Warren King is an American artist currently working and living in New York City. Much of his work explores connections to the people and traditions in his cultural past, specifically to the Chinese village where his ancestors lived for many generations. As a descendent of immigrants, and as a migrant himself, King is particularly interested in the effects of geographic dislocation on personal identity.
Fast + Epp is an internationally recognized structural engineering firm with a team that prioritizes creativity and simplicity. Their proud history spans over three decades, with successfully completed work of all types and scales. The Fast + Epp team enjoys working with a high premium on structural expression; all challenges new and old are welcome.
LIAISON TO PUBLIC SCHOOLS FOR GREENHOUSE PLANTING AND MATERIAL DONATION POST PROJECT
NY Sun Works is a non-profit organization that builds innovative science labs in urban schools. Through our Greenhouse Project Initiative we use hydroponic farming technology to educate students and teachers about the science of sustainability. They envision a generation of environmental innovators, empowered to create solutions to global resource challenges. In addition, NY Sun Works is an EPA, NAAEE and HBSCNY award-winning organization, and maintains a platinum rated status on Guidestar and a Top Rated status on Great Non Profits.

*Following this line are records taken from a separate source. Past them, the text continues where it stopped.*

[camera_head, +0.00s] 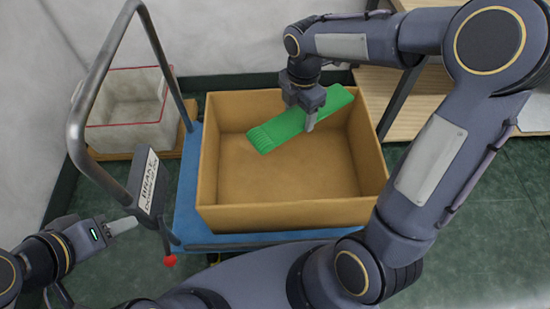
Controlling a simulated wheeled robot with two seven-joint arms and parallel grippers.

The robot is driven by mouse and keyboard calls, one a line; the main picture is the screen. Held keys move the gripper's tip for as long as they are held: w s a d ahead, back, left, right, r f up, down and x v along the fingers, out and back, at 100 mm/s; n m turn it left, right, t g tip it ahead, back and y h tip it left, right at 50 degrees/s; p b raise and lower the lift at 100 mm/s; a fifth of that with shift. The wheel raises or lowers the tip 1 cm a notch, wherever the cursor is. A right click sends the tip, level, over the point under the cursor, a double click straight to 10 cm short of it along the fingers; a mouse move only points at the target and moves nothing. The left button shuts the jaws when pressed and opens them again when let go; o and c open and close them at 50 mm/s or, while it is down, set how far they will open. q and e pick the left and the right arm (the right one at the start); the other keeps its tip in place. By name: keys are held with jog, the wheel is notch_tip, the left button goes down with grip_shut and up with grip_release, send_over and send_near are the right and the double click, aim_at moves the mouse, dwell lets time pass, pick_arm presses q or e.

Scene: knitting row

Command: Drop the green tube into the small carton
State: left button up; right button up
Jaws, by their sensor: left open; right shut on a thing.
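The green tube (276,131) looks like a long, flat piece with a ribbed end. My right gripper (300,115) is shut on it and holds it slanted over the open carton (292,216). The carton is a tan, open-topped box, and the bare floor inside it shows below the tube. The tube's ribbed end points to the lower left, and its other end reaches toward the carton's back right. My left gripper (122,227) is open and empty at the lower left, apart from the carton.
The carton stands on a blue trolley (187,190) with a grey bent handle (88,100) and a brake label plate (149,185) at left. A white bin with red trim (128,137) stands behind left. Wooden shelves (400,92) are at right. Green floor (480,245) is clear at right.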

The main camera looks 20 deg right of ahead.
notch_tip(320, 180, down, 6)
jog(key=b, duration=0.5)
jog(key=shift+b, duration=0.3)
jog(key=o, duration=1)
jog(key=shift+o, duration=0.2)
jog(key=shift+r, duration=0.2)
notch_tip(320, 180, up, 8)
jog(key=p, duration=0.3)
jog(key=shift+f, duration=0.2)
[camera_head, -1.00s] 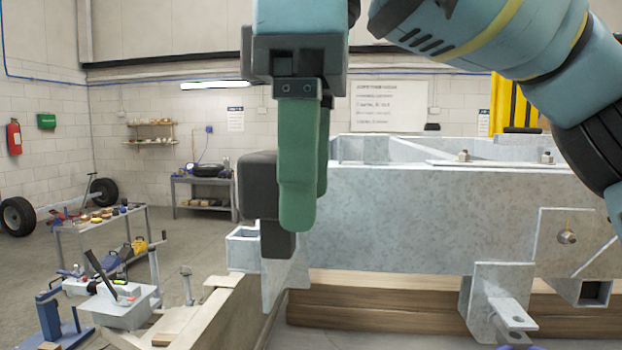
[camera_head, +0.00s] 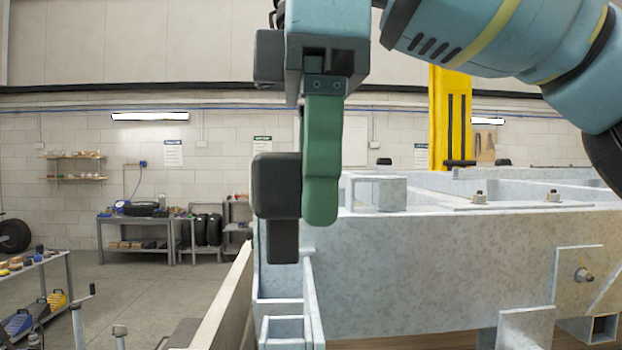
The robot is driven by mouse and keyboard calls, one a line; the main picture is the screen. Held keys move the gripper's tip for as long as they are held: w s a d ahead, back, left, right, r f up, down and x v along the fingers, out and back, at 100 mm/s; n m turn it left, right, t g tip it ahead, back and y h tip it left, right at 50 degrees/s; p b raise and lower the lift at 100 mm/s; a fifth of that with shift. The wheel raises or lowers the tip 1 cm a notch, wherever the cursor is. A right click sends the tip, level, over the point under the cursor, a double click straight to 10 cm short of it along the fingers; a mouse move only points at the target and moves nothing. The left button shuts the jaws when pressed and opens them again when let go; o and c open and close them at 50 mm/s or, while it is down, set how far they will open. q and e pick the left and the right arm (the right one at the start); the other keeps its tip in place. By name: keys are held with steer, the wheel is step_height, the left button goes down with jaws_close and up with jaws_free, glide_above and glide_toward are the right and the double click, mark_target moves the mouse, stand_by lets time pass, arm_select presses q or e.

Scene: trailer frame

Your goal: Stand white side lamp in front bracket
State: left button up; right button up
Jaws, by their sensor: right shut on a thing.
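My right gripper (camera_head: 318,205), with green fingers, points down from the top centre at the left end of the grey metal trailer frame. It is shut on a dark block with a narrower lower part, which I take to be the side lamp (camera_head: 275,188). No white face of it shows. The lamp hangs upright, its lower end over a grey metal pocket, likely the front bracket (camera_head: 285,330). I cannot tell whether they touch. The second finger is mostly hidden. My left gripper is not in view.
The trailer frame (camera_head: 440,265) fills the lower right, with bolts on top. A timber beam (camera_head: 228,305) runs along its left side. A yellow post (camera_head: 450,115) stands behind. Benches (camera_head: 135,218) and a tool trolley (camera_head: 40,258) stand farther left, with open floor between.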

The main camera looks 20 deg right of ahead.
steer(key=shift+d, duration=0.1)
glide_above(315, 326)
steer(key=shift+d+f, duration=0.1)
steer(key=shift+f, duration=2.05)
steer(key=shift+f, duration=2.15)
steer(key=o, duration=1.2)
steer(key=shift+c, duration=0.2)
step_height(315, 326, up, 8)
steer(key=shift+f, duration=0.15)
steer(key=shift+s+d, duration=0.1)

STUDENTS SEEDING RICE PLANTS AS PART OF THEIR GREENHOUSE CLASSROOM PROGRAM
Founded as an independent alternative high school in 1972, City-As-School’s primary objective is to offer students a multitude of Learning Experiences that encompass the depth and breadth of New York City’s businesses or resources. City-As-School offers a rigorous program that sets high expectations for both students and professionals in the community who work with them. All student learning experiences are designed to provide background information and skill acquisition through the attainment of practical knowledge.